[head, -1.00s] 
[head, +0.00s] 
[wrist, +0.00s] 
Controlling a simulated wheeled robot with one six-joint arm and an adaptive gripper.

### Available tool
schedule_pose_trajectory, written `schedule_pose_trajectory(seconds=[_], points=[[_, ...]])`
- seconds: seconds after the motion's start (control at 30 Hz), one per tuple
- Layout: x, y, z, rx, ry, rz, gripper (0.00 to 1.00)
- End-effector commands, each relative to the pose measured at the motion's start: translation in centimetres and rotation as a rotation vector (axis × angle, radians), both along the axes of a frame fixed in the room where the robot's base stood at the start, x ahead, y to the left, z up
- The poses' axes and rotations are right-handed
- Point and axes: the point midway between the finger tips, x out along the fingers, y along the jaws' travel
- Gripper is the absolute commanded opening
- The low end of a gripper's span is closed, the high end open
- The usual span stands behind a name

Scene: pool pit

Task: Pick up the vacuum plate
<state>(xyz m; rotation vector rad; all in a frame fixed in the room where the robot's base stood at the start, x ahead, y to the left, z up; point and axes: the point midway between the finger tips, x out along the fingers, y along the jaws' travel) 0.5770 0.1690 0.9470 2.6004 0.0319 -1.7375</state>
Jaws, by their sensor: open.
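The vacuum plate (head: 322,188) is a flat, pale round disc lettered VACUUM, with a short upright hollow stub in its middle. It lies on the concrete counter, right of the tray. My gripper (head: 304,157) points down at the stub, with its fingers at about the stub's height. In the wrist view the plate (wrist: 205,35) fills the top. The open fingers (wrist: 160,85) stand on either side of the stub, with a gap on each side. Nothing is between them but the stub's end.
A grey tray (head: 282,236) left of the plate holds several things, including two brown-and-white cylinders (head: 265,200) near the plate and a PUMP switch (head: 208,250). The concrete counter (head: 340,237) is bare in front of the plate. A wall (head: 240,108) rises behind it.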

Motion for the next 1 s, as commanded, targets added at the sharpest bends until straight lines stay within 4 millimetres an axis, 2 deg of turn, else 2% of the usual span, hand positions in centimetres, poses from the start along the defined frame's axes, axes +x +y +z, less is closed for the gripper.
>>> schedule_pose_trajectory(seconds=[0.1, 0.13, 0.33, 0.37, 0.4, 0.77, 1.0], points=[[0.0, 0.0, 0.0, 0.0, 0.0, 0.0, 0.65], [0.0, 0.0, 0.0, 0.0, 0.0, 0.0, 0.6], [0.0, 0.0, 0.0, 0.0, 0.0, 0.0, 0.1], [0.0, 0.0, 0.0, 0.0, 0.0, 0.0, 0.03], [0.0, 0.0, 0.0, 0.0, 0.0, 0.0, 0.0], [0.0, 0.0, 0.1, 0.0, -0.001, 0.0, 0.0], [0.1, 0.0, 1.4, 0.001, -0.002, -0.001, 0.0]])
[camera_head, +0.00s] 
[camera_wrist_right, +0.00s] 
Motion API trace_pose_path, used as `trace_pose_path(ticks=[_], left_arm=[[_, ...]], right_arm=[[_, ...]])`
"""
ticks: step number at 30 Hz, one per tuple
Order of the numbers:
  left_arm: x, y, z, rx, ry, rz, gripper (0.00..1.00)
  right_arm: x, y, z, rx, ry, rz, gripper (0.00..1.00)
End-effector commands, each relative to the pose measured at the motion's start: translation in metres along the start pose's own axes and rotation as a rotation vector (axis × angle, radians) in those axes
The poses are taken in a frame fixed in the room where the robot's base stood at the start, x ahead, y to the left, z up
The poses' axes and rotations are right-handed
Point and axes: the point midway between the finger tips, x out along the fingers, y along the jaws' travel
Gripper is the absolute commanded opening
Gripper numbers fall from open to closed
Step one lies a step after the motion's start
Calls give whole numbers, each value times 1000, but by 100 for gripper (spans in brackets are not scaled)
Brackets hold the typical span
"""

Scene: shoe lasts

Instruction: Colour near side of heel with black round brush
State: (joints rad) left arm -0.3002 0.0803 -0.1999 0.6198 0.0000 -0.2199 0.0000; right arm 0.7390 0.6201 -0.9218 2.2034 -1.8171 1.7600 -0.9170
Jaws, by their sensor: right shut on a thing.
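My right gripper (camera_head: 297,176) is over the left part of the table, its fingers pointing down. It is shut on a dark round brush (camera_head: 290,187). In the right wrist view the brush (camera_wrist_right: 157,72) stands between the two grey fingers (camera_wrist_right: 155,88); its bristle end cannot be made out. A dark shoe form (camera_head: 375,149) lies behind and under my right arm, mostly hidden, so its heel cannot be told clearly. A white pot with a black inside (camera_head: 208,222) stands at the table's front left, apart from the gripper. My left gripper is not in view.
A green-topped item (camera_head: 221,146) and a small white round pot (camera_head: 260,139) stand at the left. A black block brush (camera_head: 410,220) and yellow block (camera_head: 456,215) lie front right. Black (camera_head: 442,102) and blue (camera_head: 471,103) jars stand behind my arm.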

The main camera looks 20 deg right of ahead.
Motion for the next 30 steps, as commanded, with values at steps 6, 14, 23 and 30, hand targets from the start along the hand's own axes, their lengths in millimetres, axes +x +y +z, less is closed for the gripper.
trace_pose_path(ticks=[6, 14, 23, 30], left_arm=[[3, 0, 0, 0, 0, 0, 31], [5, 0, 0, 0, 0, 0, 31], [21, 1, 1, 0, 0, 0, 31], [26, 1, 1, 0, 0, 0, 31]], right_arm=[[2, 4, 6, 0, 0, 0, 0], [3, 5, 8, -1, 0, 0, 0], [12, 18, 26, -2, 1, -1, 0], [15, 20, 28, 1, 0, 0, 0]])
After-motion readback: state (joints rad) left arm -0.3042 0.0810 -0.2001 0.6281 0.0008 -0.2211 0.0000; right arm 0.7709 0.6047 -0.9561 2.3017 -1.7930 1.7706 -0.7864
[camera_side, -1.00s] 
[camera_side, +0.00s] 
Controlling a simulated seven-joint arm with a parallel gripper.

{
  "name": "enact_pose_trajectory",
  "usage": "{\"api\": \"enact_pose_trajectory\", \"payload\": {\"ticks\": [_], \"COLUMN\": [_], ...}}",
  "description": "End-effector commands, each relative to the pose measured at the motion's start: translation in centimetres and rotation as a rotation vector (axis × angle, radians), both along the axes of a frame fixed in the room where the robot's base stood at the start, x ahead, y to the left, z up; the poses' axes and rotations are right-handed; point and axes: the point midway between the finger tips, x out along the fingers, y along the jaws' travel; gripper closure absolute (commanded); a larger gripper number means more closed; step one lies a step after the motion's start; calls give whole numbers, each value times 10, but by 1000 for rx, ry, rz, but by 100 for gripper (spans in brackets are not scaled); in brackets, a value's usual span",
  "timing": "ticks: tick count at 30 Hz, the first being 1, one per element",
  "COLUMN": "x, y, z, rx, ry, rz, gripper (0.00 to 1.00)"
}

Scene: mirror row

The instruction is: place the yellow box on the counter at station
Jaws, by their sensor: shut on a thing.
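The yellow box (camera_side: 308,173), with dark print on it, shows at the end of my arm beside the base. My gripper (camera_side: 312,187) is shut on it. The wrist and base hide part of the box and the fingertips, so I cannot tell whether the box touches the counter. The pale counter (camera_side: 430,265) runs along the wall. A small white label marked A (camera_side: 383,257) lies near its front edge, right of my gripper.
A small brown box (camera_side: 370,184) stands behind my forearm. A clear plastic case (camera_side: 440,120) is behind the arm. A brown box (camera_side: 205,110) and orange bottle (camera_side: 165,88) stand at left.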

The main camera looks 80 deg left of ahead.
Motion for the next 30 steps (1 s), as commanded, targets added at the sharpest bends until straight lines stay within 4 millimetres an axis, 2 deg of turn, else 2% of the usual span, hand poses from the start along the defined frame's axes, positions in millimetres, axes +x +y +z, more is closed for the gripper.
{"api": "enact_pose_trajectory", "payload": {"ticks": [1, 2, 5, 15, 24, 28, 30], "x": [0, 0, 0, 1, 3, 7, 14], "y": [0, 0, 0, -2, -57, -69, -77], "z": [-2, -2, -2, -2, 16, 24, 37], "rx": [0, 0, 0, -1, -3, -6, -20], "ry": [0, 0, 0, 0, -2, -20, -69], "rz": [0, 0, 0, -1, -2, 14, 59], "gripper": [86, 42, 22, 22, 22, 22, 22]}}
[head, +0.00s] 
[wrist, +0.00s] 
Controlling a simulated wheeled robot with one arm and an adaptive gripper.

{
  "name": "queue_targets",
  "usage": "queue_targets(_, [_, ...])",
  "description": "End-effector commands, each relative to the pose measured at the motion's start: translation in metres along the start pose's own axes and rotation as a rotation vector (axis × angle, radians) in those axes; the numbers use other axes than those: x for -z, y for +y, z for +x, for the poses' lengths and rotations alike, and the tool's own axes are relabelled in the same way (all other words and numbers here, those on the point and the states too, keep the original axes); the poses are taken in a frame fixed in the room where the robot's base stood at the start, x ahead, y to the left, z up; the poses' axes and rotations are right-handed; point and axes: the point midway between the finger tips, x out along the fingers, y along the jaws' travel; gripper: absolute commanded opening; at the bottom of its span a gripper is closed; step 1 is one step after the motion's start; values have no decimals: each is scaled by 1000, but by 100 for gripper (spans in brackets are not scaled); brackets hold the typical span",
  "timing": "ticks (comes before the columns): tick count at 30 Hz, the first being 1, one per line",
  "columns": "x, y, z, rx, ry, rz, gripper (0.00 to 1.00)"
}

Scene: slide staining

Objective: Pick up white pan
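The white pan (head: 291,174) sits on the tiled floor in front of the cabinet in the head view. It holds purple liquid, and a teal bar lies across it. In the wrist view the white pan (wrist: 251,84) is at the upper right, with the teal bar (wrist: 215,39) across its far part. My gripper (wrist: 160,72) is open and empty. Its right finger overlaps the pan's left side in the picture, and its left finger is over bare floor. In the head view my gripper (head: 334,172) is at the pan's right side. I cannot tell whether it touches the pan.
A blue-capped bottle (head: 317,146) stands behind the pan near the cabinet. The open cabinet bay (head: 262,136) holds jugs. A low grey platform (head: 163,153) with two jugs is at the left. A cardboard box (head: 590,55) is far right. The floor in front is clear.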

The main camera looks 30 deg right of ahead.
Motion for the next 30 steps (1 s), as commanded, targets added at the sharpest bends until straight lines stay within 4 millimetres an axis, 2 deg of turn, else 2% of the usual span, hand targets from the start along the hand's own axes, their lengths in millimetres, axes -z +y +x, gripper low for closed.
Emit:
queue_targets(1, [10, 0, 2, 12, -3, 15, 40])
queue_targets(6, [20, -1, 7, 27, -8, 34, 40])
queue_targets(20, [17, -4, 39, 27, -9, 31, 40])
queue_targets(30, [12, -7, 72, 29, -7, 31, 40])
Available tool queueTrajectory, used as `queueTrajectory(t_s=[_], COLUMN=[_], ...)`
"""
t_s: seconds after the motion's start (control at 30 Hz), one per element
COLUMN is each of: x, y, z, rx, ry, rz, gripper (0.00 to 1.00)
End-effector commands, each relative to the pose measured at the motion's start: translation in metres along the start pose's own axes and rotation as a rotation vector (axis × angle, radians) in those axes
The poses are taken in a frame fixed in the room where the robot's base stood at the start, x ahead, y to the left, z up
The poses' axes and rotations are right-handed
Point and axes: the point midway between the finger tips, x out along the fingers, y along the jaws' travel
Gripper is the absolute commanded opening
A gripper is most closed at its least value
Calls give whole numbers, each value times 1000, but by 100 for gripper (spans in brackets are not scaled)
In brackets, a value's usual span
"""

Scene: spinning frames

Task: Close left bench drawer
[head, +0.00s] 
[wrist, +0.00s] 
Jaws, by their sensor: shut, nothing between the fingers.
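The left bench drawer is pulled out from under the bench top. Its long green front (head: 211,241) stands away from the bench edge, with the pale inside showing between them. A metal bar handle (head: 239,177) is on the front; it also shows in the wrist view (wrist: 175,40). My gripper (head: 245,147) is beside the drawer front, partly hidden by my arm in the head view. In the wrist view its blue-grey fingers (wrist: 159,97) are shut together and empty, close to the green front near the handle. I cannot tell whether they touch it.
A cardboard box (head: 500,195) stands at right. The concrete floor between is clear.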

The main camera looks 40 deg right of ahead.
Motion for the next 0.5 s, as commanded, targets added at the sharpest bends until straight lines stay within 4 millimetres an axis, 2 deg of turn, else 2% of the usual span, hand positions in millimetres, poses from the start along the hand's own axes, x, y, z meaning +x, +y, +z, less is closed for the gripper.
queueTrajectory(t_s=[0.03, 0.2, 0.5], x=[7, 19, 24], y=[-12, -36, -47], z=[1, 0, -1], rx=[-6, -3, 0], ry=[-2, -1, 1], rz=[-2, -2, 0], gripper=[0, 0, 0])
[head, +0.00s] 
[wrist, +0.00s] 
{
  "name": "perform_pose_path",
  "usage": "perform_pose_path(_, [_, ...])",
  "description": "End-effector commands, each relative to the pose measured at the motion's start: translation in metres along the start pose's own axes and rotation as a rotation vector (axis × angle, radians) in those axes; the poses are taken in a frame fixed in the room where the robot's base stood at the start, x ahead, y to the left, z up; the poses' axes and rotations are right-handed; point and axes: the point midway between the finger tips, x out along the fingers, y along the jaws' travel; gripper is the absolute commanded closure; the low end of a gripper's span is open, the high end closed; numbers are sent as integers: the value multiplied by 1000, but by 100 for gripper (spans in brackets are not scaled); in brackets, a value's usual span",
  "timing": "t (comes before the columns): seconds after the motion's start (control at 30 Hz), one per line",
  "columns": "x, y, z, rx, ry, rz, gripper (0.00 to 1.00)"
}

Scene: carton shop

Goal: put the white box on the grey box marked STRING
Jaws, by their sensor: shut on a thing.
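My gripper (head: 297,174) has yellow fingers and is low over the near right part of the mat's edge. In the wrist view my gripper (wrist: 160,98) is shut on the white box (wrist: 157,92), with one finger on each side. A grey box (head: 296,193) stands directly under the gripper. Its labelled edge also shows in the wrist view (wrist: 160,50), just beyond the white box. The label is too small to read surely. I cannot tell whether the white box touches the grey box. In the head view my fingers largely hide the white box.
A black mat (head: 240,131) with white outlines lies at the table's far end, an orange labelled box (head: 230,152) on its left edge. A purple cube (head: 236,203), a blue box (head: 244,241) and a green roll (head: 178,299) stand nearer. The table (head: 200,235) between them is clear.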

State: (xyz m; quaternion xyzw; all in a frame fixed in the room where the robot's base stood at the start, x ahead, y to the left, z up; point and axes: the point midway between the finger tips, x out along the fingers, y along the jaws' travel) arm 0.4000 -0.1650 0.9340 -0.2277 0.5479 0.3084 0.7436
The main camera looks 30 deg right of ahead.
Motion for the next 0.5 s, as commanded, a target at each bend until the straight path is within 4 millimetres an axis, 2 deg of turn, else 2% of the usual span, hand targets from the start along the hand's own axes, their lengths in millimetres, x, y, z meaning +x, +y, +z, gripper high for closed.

# EXERCISE
Scan the material above. Return every line containing the string "Task".

# WRITTEN REPLY
Task: Pick up the vacuum plate
Task: Close left bench drawer

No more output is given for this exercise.